Estamos na quaresma, época de penitência. No embalo, a Braskem poderia genuflectir-se perante Maceió que a acolheu de braços abertos e que dela, além de nada receber, ainda foi “recompensada” com o megadesastre que destroçou 4 bairros da sua região Noroeste causando sofrimento, angústia, desesperança e medo atrozes a 55 mil dos seus filhos; Além de vir sendo obrigada a conviver - dentro da cidade - com uma indústria química de grande porte com mais de 40 anos de operação, uma ameaça direta a vida dos maceioenses, em especial às 150 mil pessoas que moram, trabalham ou estudam no seu perímetro.

Mas não é só a empresa que precisa refletir e “se arrepender de seus pecados”. Também faz parte do rol, todas as autoridades e governantes de Maceió, de Alagoas e do governo federal que, de forma direta ou indireta, estiveram vinculadas às questões de controle e fiscalização da empresa e da exploração da nossa principal riqueza mineral, o sal-gema. Anomia, prevaricação e corrupção, são “pecados” cometidos que precisam ser redimidos.

No mesmo “pacote” penitencial está a academia, organismos como OAB, CREA, CRQ (química) e outros pela “equidistância segura” que têm mantido do megadesastre ambiental e/ou até mesmo por atitudes que beiram a do avestruz quando em perigo, evitando posicionamentos críticos à autora dos problemas causados a Maceió, logo, portanto, contra a comunidade que lhes assegura na vida profissional os seus ganhos. É longa a lista de anômicos: passou da hora de se penitenciarem da ausência planejada e de assumir posições claras em prol e em defesa de Maceió, a terra que a todos acolhe, abriga e sustenta.

Na última semana – sem que ninguém atentasse para isso – Maceió chorou sozinha por ocasião dos 4 anos do megadesastre ambiental, o maior do mundo em área urbana provocado por uma mineradora. E até agora, sem solução. Nem das indenizações das pessoas e empresas atingidas e, muito menos do que é devido a Maceió pela violência material e imaterial sofrida.

Ironia das ironias: naquela semana, a cidade quase “ganhou” da Braskem outro “presente de grego”. Não fosse a cerrada campanha de denúncias encetadas pela sociedade civil em relação às manobras da empresa e de uma sua contratada para manipular o que elas estavam denominando de “escuta pública” (sic!) e, ao movimento da Prefeitura de Maceió que, afinal, com atraso de 4 anos, resolveu se fazer presente de forma transparente manifestando-se pela suspensão do tal encontro.

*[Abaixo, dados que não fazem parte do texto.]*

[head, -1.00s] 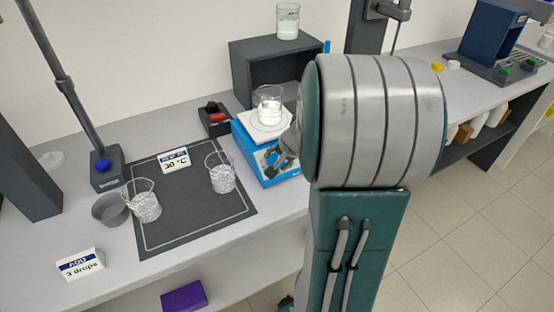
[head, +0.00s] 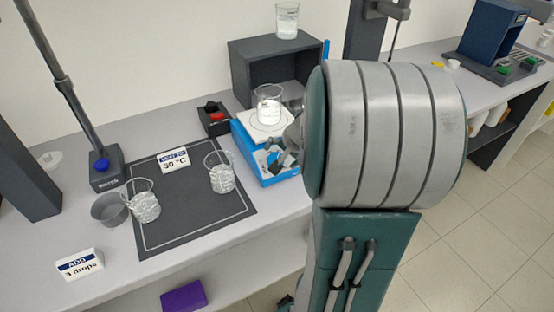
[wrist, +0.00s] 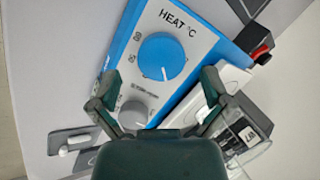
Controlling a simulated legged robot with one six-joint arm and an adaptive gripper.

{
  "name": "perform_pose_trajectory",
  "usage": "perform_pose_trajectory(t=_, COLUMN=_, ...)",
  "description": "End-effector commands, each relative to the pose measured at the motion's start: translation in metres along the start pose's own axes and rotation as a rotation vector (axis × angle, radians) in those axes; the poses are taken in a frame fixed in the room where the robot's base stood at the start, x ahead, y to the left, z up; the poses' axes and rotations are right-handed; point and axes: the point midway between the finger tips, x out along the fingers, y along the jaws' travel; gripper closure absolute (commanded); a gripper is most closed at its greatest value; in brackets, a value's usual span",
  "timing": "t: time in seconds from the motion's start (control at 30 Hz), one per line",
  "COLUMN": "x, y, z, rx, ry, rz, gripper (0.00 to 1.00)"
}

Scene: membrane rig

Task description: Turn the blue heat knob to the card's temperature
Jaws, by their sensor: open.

Hoje teríamos por aqui mais um problemão para resolver.

O tal “plano sociourbanístico” um mostrengo que foi denunciado pela prefeitura pela rasa qualidade técnica do documento que seria apresentado para a cidade engolir “goela abaixo”, é fruto do acordo de 30/12/2020 que dá deve ser visto com total reserva pela Prefeitura, OAB e demais entidades da sociedade organizada de Maceió vez que, é clara a sua intromissão – nas atribuições da municipalidade. Que não é parte do acordo.

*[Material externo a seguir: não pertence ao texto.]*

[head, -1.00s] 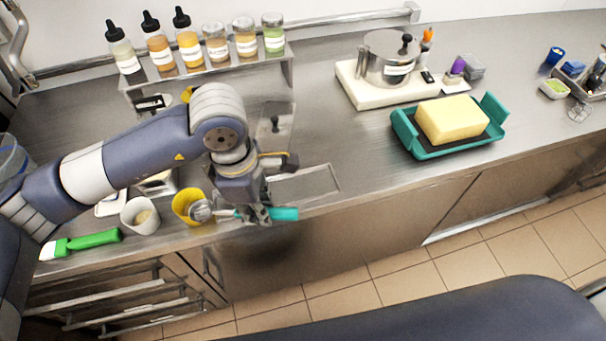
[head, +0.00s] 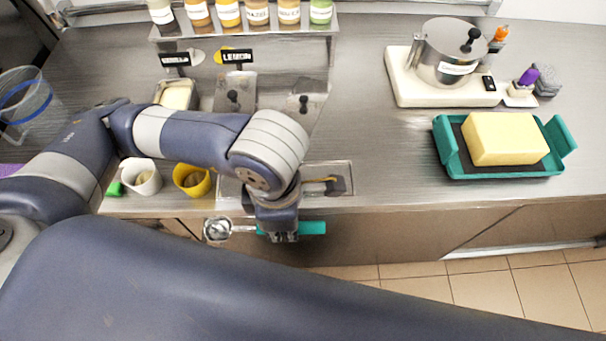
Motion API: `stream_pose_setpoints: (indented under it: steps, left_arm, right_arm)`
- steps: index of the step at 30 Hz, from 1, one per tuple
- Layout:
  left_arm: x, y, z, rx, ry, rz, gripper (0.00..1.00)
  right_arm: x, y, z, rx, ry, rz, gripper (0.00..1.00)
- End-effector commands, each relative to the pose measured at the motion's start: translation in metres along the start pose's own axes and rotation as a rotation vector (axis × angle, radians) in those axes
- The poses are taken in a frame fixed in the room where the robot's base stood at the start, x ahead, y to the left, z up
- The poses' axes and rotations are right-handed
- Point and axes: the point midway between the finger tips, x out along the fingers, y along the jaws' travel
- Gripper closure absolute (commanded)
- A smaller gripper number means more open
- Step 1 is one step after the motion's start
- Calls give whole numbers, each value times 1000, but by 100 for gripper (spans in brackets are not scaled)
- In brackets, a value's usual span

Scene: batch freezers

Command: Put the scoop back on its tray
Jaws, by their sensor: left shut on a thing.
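The scoop has a round metal bowl (head: 217,229) and a teal handle (head: 312,228). My left gripper (head: 284,237) is shut on the handle, with the bowl pointing left. In the picture the scoop shows just past the counter's front edge, below the yellow cup; its height is hard to tell. A shallow rectangular metal tray (head: 342,170) lies on the counter behind the gripper, partly hidden by my left wrist. I see nothing lying on its visible right part except a small dark and yellow piece of my wrist over it. My right gripper is not in view.
A white cup (head: 141,178) and a yellow cup (head: 192,182) stand left of the metal tray. A teal tray (head: 447,150) with a yellow block (head: 505,138) is at right. Counter between is clear.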

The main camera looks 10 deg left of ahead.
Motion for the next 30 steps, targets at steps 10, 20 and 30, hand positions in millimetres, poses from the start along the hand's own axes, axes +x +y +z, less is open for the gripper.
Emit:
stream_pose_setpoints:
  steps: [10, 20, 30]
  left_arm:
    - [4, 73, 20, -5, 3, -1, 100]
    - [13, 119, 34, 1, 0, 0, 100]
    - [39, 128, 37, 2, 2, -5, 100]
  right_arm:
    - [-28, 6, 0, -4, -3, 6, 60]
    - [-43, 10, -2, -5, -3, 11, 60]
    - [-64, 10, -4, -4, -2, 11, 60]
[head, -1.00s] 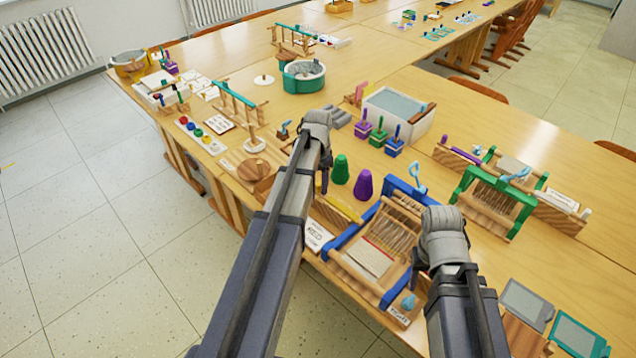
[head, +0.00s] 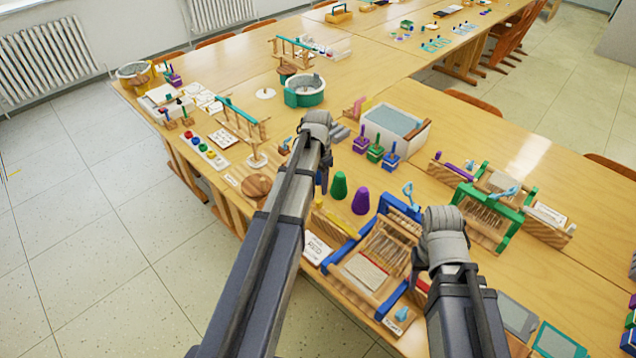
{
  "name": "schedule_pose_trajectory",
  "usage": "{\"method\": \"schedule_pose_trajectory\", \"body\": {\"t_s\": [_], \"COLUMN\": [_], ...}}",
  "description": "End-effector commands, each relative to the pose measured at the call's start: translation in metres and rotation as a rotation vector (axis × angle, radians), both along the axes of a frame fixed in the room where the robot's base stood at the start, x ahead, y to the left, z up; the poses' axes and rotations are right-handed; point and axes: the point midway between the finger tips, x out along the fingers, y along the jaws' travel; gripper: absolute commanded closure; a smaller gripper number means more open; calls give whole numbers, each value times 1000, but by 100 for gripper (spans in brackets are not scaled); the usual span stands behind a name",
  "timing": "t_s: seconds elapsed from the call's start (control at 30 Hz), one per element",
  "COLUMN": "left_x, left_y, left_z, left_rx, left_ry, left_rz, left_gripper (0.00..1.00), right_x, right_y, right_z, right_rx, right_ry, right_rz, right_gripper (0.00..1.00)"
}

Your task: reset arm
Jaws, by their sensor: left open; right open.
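My left gripper (head: 317,122) is open and empty, a grey rounded hand at the end of the arm that comes up through the middle. It appears above the table, left of the green cone (head: 339,185) and in front of the white basin. My right gripper (head: 442,222) is open and empty, just right of the blue-framed loom (head: 366,272). The fingertips of both face away and are mostly hidden behind the wrists. I cannot tell how high either hand is above the table.
The table holds a purple cone (head: 361,202), a white basin (head: 391,127), a green-framed loom (head: 488,217), a teal tub (head: 304,91) and small colored blocks. Flat trays (head: 557,343) lie at the lower right. Open floor (head: 80,230) is on the left.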

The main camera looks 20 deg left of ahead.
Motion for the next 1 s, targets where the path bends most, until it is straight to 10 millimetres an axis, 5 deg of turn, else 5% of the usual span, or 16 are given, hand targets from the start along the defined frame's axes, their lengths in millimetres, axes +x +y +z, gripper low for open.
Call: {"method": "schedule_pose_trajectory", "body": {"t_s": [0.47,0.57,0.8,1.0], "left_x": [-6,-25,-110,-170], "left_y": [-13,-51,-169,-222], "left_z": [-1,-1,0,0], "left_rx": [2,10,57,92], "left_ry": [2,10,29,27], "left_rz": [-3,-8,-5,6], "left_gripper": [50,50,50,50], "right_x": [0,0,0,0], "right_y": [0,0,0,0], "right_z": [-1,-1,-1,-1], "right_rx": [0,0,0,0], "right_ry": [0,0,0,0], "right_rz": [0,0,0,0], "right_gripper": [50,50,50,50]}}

Na verdade, o acordo celebrado pela empresa com a justiça em Alagoas precisa ser revisto, ele invade prerrogativas e competências da prefeitura de Maceió, embora “magnanimamente” deixe em aberto a eventual adesão da mesma (e de outros) desde que, nos termos já definidos pelas partes do acordo (Braskem e justiça). Ou seja, legitimem do que não participaram.

A Braskem precisa entender que o tempo de desmandos e obediência canina de autoridades e órgãos locais às diatribes da empresa em Maceió se acabou a partir do dia em que a comunidade – exaurida de tanto esperar por uma atitude digna e respeitosa das suas autoridades – resolveu por a mão na massa e denunciar publicamente os movimentos da empresa contrários aos interesses de Maceió e de Alagoas.

Há pouco mais de 30 dias, a carta aberta dos maceioense endereçada às bolsas de valores de São Paulo e de New York e aos órgãos controladores do mercado de capitais do Brasil (CVM) e dos EUA (SEC) alertava para que as autoridades atentassem para eventuais direitos feridos dos investidores interessados na empresa, em relação à informações incompletas sobre o passivo não resolvido da Braskem com Maceió e os “refugiados ambientais” que podem alcançar a casa da dezena de bilhões de reais. 

O que levou à abertura de processo pela CVM para apurar os fatos e a suspensão da venda da empresa, que aponta outras razões para tal...Outro fato recente, foi outra batalha vencida pela cidadania maceioense que desmontou a farsa que vinha sendo construída para fazer a cidade - já tão vilipendiada - engolir a seco, mais uma tramoia da empresa contra ela, ao denunciar as manobras da Braskem e da Diagonal para “controlar” a reunião para apresentação do plano de rasa qualidade, pelo que se depreende da análise da área técnica da prefeitura de Maceió encaminhada formalmente ao MPF.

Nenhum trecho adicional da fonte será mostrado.